June 4, 2013
Monitoring business metrics can help channel partners improve their operations, but many companies find the multi-faceted task a difficult pursuit.
Resellers, systems integrators and managed services providers (MSPs) interested in keeping the business score must identify the appropriate key performance indicators (KPIs), which will vary by department and job category. They also need automated tools for collecting performance data and displaying KPIs for management review. Finally, the solution provider or VAR business needs to interpret the data, cull out the actionable insights and make appropriate adjustments.
Lawrence Cobrin, director at MSP CFO, an Englewood, N.J., financial services management firm that specializes in MSPs and VARs, said that an interest in metrics comes naturally to service providers.
"They have a dashboard they use to manage client systems and want a dashboard to manage their own businesses," he said. "That is the easy part. The hard part is to effect change based on KPIs."
The channel, for the most part, has stumbled when it comes to business metrics, industry executives say.

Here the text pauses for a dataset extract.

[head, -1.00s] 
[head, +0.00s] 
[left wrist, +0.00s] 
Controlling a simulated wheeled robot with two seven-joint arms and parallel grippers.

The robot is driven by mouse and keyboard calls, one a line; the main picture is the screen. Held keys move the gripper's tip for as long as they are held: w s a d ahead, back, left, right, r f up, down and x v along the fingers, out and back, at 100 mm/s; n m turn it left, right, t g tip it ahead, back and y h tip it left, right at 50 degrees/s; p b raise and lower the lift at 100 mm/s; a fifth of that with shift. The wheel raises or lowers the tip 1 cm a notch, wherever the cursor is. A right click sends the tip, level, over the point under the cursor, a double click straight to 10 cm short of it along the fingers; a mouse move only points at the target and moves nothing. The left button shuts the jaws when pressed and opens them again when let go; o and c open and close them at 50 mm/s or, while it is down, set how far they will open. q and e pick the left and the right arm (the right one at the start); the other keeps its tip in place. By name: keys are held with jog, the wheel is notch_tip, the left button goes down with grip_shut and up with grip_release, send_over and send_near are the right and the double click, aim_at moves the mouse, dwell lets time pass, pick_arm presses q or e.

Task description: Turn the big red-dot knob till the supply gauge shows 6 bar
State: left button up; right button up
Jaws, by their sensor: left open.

"Organizations that have concentrated on this are ... getting better and improving," said Dave Sobel, director of partner community at Level Platforms Inc., an Ottawa, Ontario-based company that makes remote monitoring and management (RMM) software for MSPs. "But as a whole, the industry isn't getting better."
Sobel cited time -- or the lack thereof -- as the primary obstacle to getting a grip on KPIs.
"Most solutions providers are small to mid-sized organizations and they are pulled in so many different ways," noted Sobel, who was previously CEO of Evolve Technologies, an IT management company. "They are ... struggling to figure that all out."
Channel companies that have stepped up to the VAR business metrics challenge find the process valuable.
J. Michael Drake, chairman and CEO of masterIT, an IT services provider based in Memphis, Tenn., said tracking KPIs provides "real-time information to make decisions from, rather than looking in the rear view mirror at the end of the month or quarter."